Still, they are soldiers. Back in Basrah--five hours and a couple of Tommies who succumbed to heat exhaustion later--the Brits have to clamber out of their Snatches each time we stop, the idea being they present a tempting target when halted in traffic. (Emile and I, however, have to remain in the vehicles, giving me a whole new appreciation of the term "sitting duck.") This means for Roger, Joan and Marcia its out of the Snatch, back in, out, back in, out...it's hot, they're tired and lugging kilos of kit, nary a gripe or complaint, I try to work the back door a little to help them out but fear I'm only getting in the way...
And indeed, they are soldiers. A 16-year vet, Joan, for one, has been all around the world--from Iraq to Afghanistan to tsunami relief work in the Indian Ocean.

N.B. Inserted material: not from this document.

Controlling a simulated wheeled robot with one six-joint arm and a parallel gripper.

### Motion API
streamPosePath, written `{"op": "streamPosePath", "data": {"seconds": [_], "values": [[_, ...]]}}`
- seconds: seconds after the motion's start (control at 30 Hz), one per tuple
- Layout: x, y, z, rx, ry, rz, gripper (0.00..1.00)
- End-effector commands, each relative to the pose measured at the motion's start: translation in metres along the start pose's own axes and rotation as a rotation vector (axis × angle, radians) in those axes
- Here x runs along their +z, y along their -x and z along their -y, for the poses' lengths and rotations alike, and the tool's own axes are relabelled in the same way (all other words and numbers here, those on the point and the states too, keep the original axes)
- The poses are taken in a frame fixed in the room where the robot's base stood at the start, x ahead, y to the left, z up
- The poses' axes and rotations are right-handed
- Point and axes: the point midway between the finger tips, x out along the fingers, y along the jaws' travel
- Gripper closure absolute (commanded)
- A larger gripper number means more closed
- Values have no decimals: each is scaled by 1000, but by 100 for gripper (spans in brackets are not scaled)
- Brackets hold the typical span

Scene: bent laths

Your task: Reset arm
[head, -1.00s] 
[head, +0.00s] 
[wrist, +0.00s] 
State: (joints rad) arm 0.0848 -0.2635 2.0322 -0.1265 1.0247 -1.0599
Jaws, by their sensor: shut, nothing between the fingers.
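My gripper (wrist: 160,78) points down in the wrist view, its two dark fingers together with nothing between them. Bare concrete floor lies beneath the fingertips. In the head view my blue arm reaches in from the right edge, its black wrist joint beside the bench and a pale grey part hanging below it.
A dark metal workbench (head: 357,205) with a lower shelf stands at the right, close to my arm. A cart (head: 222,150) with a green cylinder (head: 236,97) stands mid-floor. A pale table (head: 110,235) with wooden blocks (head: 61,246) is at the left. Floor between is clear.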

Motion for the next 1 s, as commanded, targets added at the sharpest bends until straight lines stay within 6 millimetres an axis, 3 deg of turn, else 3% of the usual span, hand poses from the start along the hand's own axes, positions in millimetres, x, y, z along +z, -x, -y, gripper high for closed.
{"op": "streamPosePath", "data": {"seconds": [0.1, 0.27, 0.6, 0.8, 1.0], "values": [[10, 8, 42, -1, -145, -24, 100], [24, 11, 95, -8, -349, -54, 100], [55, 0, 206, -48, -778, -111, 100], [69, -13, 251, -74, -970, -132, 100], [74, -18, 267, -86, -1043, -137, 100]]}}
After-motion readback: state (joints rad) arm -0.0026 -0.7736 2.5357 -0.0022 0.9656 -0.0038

At one point in our sojourn, I was telling the soldiers about how the religious fundamentalists have seized control of Basrah (restricted to base except on patrol, the average Tommie is rather ignorant of political life in the city)--noting, for example, how they've targeted hairdressers for assassination. With this, Joan grunts, "I hate hairdressers." I give her a quizzical look and she adds by way of explanation, "My ex-husband ran off with a hairdresser when I was in Bosnia."
"Usually its the other way `round," Emile replies, expressing my thoughts exactly. Joan gives an ironic smile, takes a swig of water through the tube connected to a canvas canteen attached to her back and shrugs.
This is the army, Mrs. Jones...
Yours from the Queen's own gender-neutral armed services.